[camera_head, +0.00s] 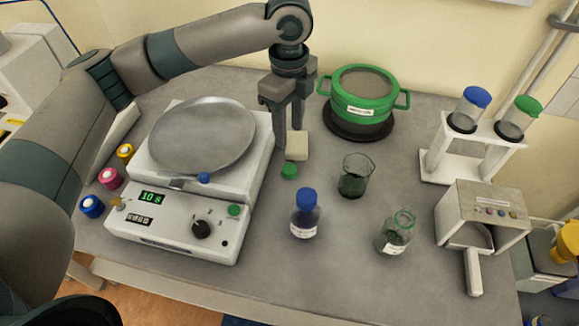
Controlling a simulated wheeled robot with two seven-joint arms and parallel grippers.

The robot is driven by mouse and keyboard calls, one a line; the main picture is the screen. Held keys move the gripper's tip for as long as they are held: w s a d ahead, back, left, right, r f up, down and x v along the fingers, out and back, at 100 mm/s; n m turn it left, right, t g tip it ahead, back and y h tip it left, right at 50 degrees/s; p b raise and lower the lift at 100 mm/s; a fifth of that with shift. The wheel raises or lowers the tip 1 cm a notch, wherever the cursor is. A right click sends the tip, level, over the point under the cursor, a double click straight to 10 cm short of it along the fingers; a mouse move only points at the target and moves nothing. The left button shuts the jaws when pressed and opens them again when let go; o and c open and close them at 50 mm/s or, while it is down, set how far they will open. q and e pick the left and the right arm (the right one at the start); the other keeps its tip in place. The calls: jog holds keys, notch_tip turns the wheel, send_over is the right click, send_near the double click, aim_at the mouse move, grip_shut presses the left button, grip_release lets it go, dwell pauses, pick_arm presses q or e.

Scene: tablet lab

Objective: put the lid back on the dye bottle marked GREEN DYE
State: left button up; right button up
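The dye bottle (395,232) is clear glass with dark green contents, a white label and an open neck; its label is too small to read. It stands upright right of the table's middle. A small green lid (289,171) lies on the table, left of the bottle, in front of a cream block (297,147). My left gripper (288,140) points down just behind the lid, close to the block. Its fingers are apart, and I see nothing clearly held between them. I cannot tell whether they touch the block. My right gripper is out of view.
A blue-capped bottle (306,217) and a beaker (354,177) of dark green stuff stand near the dye bottle.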

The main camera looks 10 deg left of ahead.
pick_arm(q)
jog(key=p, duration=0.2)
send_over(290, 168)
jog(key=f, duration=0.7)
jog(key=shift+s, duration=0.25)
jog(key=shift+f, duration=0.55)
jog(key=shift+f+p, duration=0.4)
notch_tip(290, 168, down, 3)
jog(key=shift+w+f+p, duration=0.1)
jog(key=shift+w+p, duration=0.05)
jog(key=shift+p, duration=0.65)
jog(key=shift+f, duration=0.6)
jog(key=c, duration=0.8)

▶ Requirements
Repeat, exactly and in full, each line from the start of the data to the line that contains "Controlling a simulated". Pictures do not go in.

▶ Reply
[camera_head, +0.00s] 
Controlling a simulated wheeled robot with two seven-joint arms and parallel grippers.

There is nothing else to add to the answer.